On 10/18/2018 05:38 PM, Grant Taylor wrote:
I can get ARP to respond. But I've not gotten ICMP to function yet. It looks like it may be, funny enough, an ARP issue. B has two ARP entries for A's IP, one from the what it learned from A's ARP request and an incomplete entry. I've not done any more investigation to see if I can make this work. Yet. }:-)
Okay. I've done some more investigating and I think it is more of a routing issue than /just/ an ARP issue. In short, the kernel doesn't quite know what to do with the traffic destined to one subnet with an ARP entry for a different interface than the subnet is on.

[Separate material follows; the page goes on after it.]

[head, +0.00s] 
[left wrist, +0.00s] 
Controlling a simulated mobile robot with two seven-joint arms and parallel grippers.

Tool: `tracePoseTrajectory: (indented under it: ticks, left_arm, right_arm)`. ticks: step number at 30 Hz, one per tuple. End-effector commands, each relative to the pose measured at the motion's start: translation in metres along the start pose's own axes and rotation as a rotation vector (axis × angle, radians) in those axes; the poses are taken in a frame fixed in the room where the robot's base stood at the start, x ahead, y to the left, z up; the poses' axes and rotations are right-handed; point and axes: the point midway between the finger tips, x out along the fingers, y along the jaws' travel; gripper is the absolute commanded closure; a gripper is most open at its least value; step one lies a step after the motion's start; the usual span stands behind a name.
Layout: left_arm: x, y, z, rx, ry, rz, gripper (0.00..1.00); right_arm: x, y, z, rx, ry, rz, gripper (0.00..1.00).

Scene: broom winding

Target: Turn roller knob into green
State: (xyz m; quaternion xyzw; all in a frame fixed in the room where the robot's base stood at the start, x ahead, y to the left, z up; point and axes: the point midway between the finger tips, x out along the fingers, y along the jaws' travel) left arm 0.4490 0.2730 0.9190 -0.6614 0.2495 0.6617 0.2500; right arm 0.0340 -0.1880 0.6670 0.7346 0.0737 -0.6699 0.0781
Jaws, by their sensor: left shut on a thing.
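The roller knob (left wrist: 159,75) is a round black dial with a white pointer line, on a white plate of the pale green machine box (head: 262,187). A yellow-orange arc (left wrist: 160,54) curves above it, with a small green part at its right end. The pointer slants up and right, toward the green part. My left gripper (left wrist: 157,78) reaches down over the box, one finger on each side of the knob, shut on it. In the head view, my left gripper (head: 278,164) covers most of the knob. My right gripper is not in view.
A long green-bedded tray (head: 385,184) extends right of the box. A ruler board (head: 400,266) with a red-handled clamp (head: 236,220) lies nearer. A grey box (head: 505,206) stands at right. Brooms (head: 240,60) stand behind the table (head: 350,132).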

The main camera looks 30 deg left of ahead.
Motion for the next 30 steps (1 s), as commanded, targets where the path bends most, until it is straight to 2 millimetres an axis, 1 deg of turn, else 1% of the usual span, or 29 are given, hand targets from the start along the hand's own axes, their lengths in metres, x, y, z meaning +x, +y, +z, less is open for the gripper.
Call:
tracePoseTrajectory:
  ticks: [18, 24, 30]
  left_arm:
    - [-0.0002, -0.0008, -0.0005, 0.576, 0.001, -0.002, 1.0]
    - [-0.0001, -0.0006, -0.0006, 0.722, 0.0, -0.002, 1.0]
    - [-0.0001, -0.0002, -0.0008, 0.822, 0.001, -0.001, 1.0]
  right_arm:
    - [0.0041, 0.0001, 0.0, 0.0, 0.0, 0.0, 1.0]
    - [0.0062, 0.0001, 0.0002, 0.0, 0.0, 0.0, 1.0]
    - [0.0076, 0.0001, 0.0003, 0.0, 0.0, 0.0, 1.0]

I think I'm going to need to reconfigure the network a bit to have B function as a router with A being on the wrong interface. Probably something like this:(A)---1---(B)---2---(C) | 3 | (D)Such that A looks like it moved from the 3 network to the 1 network. With C being something on the other side of "the router", B.
This wasn't enough.
Once I had the network namespace TCP/IP stacks set to defaults, B did in fact respond to A's ARP request for an IP on the 2nd network.
rp_filter (Reverse Path Filtering) seems to also protect ARP.The biggest issue that I can see with arp_filter is that it may disclose information about other interfaces on a router. Where as if arp_filter is enabled, then the information won't be leaked.
rp_filter vs arp_filter rp_filter will only protect incorrect routed paths. arp_filter will protect disclosure / leakage from correct routed paths.
I plan on starting to keep arp_filter enabled in addition to rp_filter on my machines. At least until I have a reason not to do so.